Sasol has been slammed for double-standards in its approach to remuneration, with an activist shareholder group noting that as part of Business Leadership South Africa the chemicals and fuels giant has urged government to rein in public sector wages – while at the same time it is paying out excessively generous fees to its own non-executive directors.
“The level of increases in non-executive directors’ fees over the past decade [is] excessive,” writes Active Shareholder in its proxy advisory report ahead of the upcoming Sasol annual general meeting (AGM).
Active Shareholder is a not-for-profit company that acts to “help socially-responsible shareholders exercise their company rights.”
The out-of-town allowance that will be paid to non-executive directors for attending just one board meeting during the current financial year will exceed Sasol’s minimum annual wage of R221 146. “This is totally unacceptable given that employee salaries have been frozen and the company is part of a call to halt government salary and wage increases,” said Bishop Jo Seoka, chairman of Active Shareholder, a proxy adviser to ethical investors. “What message are they sending to their staff?” asked Seoka, who said this sort of behaviour seems to him to be unethical.
Seoka says the additional hundreds of thousands of rands that non-executive directors stand to collect from the out-of-town allowances paid for this year’s four scheduled board meetings, makes a mockery of claims that the company is concerned about pay inequality.
The allowances were approved by shareholders at the 2019 AGM, but 2021 will be the first year they are due to be paid out.
The allowance is over and above the cost of travel and accommodation, which is paid for by Sasol.

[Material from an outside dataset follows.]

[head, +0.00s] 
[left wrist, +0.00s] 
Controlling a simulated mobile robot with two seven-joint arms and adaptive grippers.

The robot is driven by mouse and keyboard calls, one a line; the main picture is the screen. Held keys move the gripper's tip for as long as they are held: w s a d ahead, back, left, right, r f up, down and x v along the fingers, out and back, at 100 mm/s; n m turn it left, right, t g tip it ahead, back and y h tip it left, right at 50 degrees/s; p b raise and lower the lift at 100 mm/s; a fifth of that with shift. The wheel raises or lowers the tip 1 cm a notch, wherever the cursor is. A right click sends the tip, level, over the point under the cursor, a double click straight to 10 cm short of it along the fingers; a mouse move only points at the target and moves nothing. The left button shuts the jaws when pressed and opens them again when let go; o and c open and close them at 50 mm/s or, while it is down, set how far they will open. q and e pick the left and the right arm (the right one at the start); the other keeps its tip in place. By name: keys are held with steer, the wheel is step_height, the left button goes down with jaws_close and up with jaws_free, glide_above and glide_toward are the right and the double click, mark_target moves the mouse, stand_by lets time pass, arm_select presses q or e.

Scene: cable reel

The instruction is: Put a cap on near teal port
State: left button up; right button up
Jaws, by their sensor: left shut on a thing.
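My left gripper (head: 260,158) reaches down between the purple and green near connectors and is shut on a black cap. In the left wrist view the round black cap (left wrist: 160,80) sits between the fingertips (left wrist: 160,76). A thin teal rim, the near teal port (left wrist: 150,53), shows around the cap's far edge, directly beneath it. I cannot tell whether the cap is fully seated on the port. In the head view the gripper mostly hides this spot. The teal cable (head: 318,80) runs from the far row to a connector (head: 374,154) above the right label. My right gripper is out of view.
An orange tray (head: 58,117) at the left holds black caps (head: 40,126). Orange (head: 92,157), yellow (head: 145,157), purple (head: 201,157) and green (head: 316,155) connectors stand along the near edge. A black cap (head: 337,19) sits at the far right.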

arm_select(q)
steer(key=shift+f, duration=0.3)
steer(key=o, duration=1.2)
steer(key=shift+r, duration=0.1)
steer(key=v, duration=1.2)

Sasol is the second large South African-based multi-national company to announce generous out-of-town allowances for its non-executive directors. Earlier this year Naspers announced it would be paying its non-executive directors a daily allowance of R62 500, “when traveling and attending meetings outside home country”.
The Sasol allowance is based on the time spent flying to the board meeting and will vary from R86 800 to R260 400 per board meeting. Sasol’s remuneration committee explains that the allowance “is a travel fee which is to compensate for the inconvenience, as well as all costs associated with the travel” excluding flight and accommodation costs which are covered by Sasol.
The remuneration report refers to the increased focus on pay gap reporting across the globe, which, says Sasol, many consider to be a measure that promotes a fairer and more equal society. “This rings hollow when a non-executive director is paid more as a travel allowance than a worker is paid for a full year’s work,” says Seoka.
Active Shareholder is also irked by remuneration committee chairman Mpho Nkeli’s comment in her remuneration report that, “There is no doubt that in the new year all of us will need to reset our expectations and look as reward-related matters in a different way”. Active Shareholder’s head analyst Mike Martin says there’s little evidence of such a reset in Sasol’s approach to remuneration.
Martin points out that while this year’s fees – excluding allowances – will not be increased,
…Sasol’s non-executive directors’ fees have shot up 300% over the past ten years. This is considerably more than the inflation rate in SA or the US over that period.
In a move that echoes concerns raised by Just Share earlier this year, Active Shareholder recommends voting against the re-appointment of Trixie Kennealy and Nomgando Matyumza to Sasol’s audit committee. Both Kennealy and Matyumza also serve on the Standard Bank Group board and its audit committee. “We do not favour directors serving together on the boards of different companies as this can be too cosy and comfortable. It is of particular concern when it comes to the audit committee,” says Martin.
Seoka urged institutional investors to take responsibility for their investments and not let boards run companies for their own benefit rather than that of the millions of ordinary investors.